Cette année encore, on aura eu 29 jours en février au lieu de 28. Ça y est, c’est passé, mais cette semaine, comme tous les quatre ans, on se sera demandé pourquoi avoir mis cette journée supplémentaire en plein hiver alors qu’on aurait pu l’ajouter en été et faire, par exemple, un mois de juillet de 32 jours… Force est de constater que la seule réponse qui vaille, c’est évidemment de sombres histoires de gros sous : une journée de plus alors que les salaires resteront identiques, ce sont des point de croissance supplémentaires, du chiffre d’affaire cadeau pour les patrons. Pourtant, au milieu de cet océan de considérations bassement matérielles et capitalistes, les îlots de résistance alter/écolos/bobos continuent de surnager, même au Luxembourg, repaire des méchants financiers et autres fraudeurs fiscaux.
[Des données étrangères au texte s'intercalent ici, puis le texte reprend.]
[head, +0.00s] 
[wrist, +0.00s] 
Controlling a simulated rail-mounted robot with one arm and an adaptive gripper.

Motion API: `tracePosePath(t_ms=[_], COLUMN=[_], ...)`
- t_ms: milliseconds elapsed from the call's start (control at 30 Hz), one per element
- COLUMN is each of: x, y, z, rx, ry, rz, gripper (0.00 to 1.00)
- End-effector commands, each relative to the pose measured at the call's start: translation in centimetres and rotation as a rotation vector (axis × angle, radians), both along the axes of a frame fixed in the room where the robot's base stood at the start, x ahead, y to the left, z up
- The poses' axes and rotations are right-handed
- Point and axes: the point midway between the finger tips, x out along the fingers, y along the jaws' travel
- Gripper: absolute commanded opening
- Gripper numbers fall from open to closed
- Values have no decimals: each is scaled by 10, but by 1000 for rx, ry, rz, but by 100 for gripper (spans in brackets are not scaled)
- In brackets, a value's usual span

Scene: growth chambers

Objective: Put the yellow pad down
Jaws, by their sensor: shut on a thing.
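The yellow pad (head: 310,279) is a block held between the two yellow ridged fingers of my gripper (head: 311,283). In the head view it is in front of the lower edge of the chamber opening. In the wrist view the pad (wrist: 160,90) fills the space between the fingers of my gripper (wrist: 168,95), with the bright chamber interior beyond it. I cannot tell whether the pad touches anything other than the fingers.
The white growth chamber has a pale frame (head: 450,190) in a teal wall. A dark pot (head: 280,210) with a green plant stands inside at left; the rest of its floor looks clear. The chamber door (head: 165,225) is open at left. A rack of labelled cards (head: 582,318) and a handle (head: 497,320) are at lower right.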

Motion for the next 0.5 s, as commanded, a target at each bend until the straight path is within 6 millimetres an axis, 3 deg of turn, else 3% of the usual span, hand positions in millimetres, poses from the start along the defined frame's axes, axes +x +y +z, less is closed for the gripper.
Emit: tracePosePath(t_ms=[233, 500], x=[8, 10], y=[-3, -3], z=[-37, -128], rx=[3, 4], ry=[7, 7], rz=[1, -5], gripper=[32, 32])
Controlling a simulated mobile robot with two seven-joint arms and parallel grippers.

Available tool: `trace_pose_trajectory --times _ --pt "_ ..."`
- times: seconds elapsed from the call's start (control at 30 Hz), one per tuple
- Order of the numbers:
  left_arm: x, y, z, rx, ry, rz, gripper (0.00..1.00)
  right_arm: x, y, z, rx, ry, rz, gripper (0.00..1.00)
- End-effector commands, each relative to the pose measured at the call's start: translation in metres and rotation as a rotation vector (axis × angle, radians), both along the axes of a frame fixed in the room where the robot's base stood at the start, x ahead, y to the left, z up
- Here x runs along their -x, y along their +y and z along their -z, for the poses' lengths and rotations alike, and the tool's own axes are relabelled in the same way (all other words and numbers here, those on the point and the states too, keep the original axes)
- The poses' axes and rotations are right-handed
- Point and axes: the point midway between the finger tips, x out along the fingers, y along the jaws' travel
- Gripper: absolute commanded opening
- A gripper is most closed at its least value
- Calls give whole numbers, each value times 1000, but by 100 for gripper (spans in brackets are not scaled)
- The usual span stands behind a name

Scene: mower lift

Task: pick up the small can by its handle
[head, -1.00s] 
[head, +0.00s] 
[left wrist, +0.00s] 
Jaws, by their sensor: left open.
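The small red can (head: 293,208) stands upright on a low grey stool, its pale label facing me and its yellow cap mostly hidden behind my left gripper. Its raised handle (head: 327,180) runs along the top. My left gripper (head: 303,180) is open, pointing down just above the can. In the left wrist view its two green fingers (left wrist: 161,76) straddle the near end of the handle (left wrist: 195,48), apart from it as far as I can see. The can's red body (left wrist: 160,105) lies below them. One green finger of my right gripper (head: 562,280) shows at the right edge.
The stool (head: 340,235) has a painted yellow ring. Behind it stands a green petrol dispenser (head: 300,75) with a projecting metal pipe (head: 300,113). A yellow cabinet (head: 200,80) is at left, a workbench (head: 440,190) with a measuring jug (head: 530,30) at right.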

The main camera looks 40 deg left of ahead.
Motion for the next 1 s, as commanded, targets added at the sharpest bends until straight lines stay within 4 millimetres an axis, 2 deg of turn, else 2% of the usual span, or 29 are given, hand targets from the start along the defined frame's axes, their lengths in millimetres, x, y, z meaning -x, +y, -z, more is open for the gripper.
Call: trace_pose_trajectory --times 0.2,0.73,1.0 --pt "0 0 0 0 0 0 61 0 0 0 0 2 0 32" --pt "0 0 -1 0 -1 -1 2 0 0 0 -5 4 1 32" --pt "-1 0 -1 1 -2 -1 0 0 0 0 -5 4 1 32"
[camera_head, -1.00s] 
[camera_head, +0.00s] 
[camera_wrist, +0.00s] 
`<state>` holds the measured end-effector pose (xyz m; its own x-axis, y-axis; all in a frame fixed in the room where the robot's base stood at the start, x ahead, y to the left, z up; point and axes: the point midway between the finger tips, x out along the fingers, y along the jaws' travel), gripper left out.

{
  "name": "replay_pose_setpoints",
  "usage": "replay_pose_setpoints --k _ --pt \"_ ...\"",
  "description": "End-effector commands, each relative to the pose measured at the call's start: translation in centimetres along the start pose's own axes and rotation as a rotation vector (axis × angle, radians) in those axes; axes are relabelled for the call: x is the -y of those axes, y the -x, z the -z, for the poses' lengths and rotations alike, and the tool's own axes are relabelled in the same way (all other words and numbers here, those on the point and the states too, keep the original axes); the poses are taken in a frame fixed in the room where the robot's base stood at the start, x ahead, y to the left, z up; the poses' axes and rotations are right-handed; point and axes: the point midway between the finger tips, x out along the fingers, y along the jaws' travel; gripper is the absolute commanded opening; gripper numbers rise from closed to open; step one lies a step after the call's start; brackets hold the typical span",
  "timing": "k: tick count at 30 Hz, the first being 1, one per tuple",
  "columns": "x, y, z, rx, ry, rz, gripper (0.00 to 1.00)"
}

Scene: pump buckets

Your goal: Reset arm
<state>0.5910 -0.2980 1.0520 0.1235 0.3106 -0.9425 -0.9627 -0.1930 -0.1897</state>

On en prendra pour dernière preuve l’ouverture de la « give box » sur le site des Rotondes la semaine dernière.
Le principe est simple : imaginez une grande armoire ouverte, décorée avec l’aide d’un designer, dans laquelle on peut déposer ce dont on ne veut plus et qui pourrait servir à d’autres. Réciproquement, lorsqu’on y trouve quelque chose qui nous intéresse, on peut l’emporter gratuitement. En deux mots, c’est l’endroit idéal pour trouver un guide de voyage sur la Yougoslavie, des cassettes VHS de comédies des années 80, des puzzles de 1 500 pièces – ou presque – et des romans de Danielle Steel en moins bon état qu’à la bibliothèque municipale. Les esprits chagrins ajouteront que c’est une version moderne du « second hand shop » qui existe déjà depuis des années, à la déchèterie de la route d’Arlon, qui présente en plus l’avantage d’être dans une pièce chauffée, surveillée par des employés de la ville, et accessible en voiture. Les usagers des Rotondes, condamnés à se garer au parking de la rue du Fort Neipperg ou à prier Saint-Antoine (ou saint Cactus) pour trouver une place dans les rues de Bonnevoie apprécieront. On pourra noter que, loin d’attendre cette invention, le système de dépôt entre personnes de bonne volonté semble déjà bien fonctionner de l’autre côté des voies ferrées : il n’est pas rare, dans certaines rues derrière la gare, de voir des jeunes en hoodie déposer près d’une boîte à lettre ou dans un hall d’immeuble un petit billet, en attendant qu’un autre partisan de l’économie parallèle et solidaire vienne l’échanger discrètement contre une boulette emballée dans du papier aluminium…
Quant aux habitants de Bonnevoie, ils savent déjà qu’il suffit en général de se promener un dimanche soir du côté des containers à papier, à vêtements et à verre pour trouver de quoi refaire intégralement la décoration de leur salon dans une ambiance Shining. Une autre option étant de se promener un soir avant une collecte des encombrants, qui permet de récupérer des objets qui tiendraient difficilement dans une give box (canapé, table à repasser, fauteuil…). L’idée n’est donc pas seulement de se débarrasser de ses vieilles plantes vertes, mais aussi d’établir un mécanisme d’échange, un réflexe différent de ceux de l’achat compulsif et de la mise en décharge dictés par les lois du marché. Un peu comme les vides-greniers de la place du Parc, qui sont autant le prétexte pour boire, manger une saucisse et discuter que pour compléter sa collection de cartes postales de l’Ösling. Du coup, la proximité de la buvette de la Rotonde 2 pourrait bien constituer le meilleur atout de ce nouveau projet. D’ailleurs, le vrai baptême du feu aura sans doute lieu ce week-end, avec les 2 000 personnes attendues (au moins) au nouveau festival de food trucks, dans lequel la longue quête du burger végétarien pourrait être l’occasion de regarder si rien ne vous tente dans la give box…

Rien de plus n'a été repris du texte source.